First, let’s define some measurements. Room temperature is considered 21-degrees Celsius or 70-degrees Fahrenheit. The freezing point of water is 0-degrees Celsius or 32-degrees Fahrenheit. But when you’re measuring temperatures on Pluto, you really want to use Kelvin.

Zero Kelvin is the absolute zero temperature; a theoretical maximum point where no more energy can be extracted from a system. 0-degrees Kelvin corresponds to -273-degrees Celsius.

The surface of Pluto, in comparison, can range from a low temperature of 33 Kelvin (-240 degrees Celsius or -400 degrees Fahrenheit) and 55 Kelvin (-218 degrees Celsius or -360 degrees Fahrenheit). The average surface temperature on Pluto is 44 Kelvin (-229 Celsius or -380 Fahrenheit).
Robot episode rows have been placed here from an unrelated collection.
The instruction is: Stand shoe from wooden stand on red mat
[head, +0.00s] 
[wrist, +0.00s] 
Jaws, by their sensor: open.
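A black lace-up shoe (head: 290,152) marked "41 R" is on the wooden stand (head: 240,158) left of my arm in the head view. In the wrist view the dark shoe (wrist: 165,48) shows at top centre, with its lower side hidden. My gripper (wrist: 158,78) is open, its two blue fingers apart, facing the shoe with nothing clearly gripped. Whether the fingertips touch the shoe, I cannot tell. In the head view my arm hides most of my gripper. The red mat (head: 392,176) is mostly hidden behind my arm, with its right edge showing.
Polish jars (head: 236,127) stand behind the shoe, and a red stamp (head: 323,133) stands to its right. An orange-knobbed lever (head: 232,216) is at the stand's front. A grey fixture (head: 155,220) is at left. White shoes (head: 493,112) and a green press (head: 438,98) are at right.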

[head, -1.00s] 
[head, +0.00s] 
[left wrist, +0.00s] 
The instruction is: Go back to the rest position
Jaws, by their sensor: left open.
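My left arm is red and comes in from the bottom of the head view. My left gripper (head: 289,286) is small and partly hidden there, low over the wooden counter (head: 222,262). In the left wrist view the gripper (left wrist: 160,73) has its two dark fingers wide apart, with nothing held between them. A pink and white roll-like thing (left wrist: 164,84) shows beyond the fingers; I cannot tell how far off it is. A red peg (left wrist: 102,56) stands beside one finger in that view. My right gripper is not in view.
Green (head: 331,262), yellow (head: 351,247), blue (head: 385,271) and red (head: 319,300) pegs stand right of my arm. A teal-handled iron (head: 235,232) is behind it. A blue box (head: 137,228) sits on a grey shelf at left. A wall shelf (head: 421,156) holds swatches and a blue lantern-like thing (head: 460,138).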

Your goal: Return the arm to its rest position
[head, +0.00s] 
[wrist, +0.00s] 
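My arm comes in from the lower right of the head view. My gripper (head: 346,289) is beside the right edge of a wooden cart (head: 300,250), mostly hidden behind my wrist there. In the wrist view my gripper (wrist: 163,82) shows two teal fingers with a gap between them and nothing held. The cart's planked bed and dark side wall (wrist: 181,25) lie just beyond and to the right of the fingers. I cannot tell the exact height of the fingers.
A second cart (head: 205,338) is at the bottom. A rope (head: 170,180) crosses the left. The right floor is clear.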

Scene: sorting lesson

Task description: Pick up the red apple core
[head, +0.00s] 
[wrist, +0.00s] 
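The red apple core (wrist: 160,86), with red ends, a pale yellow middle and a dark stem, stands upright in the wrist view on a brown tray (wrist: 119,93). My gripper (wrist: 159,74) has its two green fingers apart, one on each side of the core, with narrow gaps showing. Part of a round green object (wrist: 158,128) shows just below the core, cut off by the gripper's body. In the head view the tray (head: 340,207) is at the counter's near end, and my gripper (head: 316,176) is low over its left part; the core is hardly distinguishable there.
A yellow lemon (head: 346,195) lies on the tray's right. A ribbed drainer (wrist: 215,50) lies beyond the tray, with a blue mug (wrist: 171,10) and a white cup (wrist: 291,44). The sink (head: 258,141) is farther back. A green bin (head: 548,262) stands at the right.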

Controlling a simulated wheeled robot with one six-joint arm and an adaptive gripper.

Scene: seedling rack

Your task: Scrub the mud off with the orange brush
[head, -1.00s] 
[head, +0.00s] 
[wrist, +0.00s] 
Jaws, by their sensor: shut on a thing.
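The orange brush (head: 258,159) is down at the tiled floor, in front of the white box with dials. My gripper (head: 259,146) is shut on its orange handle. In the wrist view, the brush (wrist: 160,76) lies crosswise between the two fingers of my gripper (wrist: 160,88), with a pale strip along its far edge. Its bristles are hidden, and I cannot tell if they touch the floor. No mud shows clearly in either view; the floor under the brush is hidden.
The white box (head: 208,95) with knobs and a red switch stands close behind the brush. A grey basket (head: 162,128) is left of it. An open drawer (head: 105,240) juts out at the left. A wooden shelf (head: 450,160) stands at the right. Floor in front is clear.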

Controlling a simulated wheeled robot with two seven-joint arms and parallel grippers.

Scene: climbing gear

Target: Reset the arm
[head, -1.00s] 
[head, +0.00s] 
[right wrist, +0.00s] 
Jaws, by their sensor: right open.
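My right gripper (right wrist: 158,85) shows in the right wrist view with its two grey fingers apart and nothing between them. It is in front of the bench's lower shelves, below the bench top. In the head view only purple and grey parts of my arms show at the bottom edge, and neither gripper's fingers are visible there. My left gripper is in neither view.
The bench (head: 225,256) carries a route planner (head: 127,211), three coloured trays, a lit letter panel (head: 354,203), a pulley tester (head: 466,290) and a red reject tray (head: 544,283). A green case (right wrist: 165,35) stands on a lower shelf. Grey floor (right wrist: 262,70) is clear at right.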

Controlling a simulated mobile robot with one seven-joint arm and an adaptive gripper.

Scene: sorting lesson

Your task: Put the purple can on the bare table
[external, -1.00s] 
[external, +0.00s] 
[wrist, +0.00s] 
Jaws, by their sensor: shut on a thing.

Back in the days when Pluto was still a planet, it was the coldest planet in the Solar System. But now it’s just a regular temperature dwarf plant – poor Pluto. Neptune is now the coldest planet.

Distance to Pluto

Pluto has the most elliptical orbit of all the planets and dwarf planets. In addition to this widely varying orbital distance, Pluto is also highly inclined, orbiting above and below the planet of the ecliptic that the rest of the planets follow.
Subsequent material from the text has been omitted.